Eine Gruppe M5-RFP-Sympatisant*innen in der französischen Diaspora fordert den Rücktritt von Ibrahim Boubacar Keita und die Freilassung von Soumalia Cisse im August 2020. Foto: IMAGO / Hans Lucas

Aktuell ist die Lage in Mali von einem gewissen Durcheinander geprägt. Ab Juni 2020 protestierte die Bewegung des 5. Juni – Sammlung der patriotischen Kräfte (M5-RFP) gegen den amtierenden Präsidenten Ibrahim Boubacar Keïta (IBK). Nach dem Militärputsch im August konnte sie mit der Situation nicht umgehen. Im Streit um die Macht, oder vielmehr um die Aufteilung der Macht, ging das aus verschiedenen Organisationen bestehende Bündnis in die Brüche.

Chéibane Coulibaly ist Präsident der Université Mandé Bukari. Er hat mehrere Bücher verfasst, unter anderem «Crise politico-institutionelle au Mali. Essai de philosophie politique Mandingue» (Politisch-institutionelle Krise in Mali. Versuch über die politische Philosophie der Mandinka), erschienen im Jahr 2020.

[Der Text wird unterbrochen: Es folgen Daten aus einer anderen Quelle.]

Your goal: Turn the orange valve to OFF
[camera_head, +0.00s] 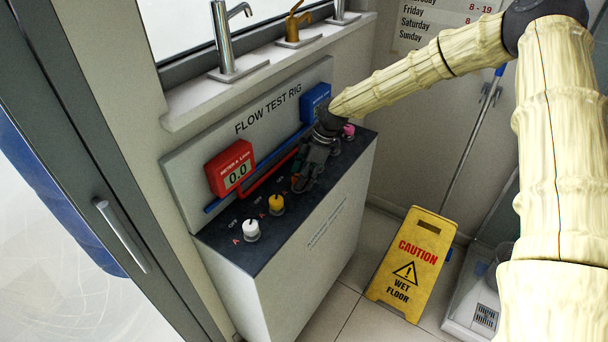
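The flow test rig (285,270) is a grey cabinet with a dark top that carries a row of knobs. A yellow-orange valve knob (276,203) stands second from the left, with small markings beside it too small to read. I cannot tell its setting, or whether it is the task's orange valve. My gripper (301,184) points down over the dark top, just right of and behind this knob, and looks apart from it. The gripper hides the part of the row beneath it. Its fingers are dark and small, so I cannot tell whether they are open or shut.
A white knob (251,230) is at the near left end, a pink knob (348,131) at the far right. A red meter (231,168) reads 0.0 and a blue box (316,101) sits on the back panel. A yellow wet-floor sign (412,265) stands right of the cabinet.

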M5-RFP besteht aus drei Organisationen: La Coordination des mouvements, association et sympathisants (CMAS) von Imam Mahmoud Dicko, Espoir Mali Koura (EMK) und Front pour la sauvegarde de la démocratie (FSD). Der Kampf um die politische Führung innerhalb der M5-RFP begann, als sich der Flügel EMK weigerte, Mahmoud Dicko an der Spitze anzuerkennen. Der Imam hatte im Juni zu den Demonstrationen aufgerufen und galt als deren Anführer. Cheick Oumar Sissoko, Vorsitzender der Solidarité africaine pour la démocratie et l’indépendance (SADI), der Schwesterpartei von DIE LINKE, bezeichnete Dicko als moralischen Anführer. Die EMK konnte die wenigsten Aktivist*innen mobilisieren und wollte dennoch die Führung der Bewegung übernehmen. Darüber hinaus schafften es ihre Führungspersonen, die viele Intellektuelle als «Linksextreme» bezeichneten, nicht, einen Kompromiss einzugehen, um ihre Ziele in kleinen Schritten zu erreichen.

Dicko stand unter enormem Druck. Die internationale Gemeinschaft wollte die Situation kontrollieren und äußerte ihre Befürchtung, Dicko wolle eine «islamistische Herrschaft» errichten. Die Wirtschaftsgemeinschaft der westafrikanischen Staaten ECOWAS unterstützte die bei den Malier*innen unbeliebten traditionellen Parteien, angeblich um zu einem geregelten Verfassungsstaat zurückzukehren. Nach dem Staatsstreich vom 18. August 2020 waren zudem auch die jungen Offizier*innen darauf aus, Kontrolle über die Lage zu erhalten. Es heißt, Dicko habe letztlich auf Befehl seiner arabischen Unterstützer*innen, in deren Auftrag er in Mali aktiv sei, nachgegeben. Jedenfalls versuchte Dicko zurückzurudern und erklärte, dass er nie den Rücktritt von IBK gefordert habe.

Dieses Hin und Her veranlasste die Jugend, die den Großteil der Demonstrant*innen ausmachte, Wachbrigaden zu bilden, um die Ziele der Bewegung nicht zu gefährden. Unterstützung fanden sie bei den traditionellen Parteien in der M5-RFP. In seiner Position als Leiter des Strategiekomitees der M5-RFP richtete sich Choguel Kokala Maïga (Vorsitzender der Partei Mouvement patriotique pour le renouveau, MPR) direkt an die Mitglieder dieser Brigaden und versicherte ihnen, dass die M5-RFP ihnen regelmäßig von den Verhandlungen berichten und nichts ohne ihre Zustimmung unternehmen werde.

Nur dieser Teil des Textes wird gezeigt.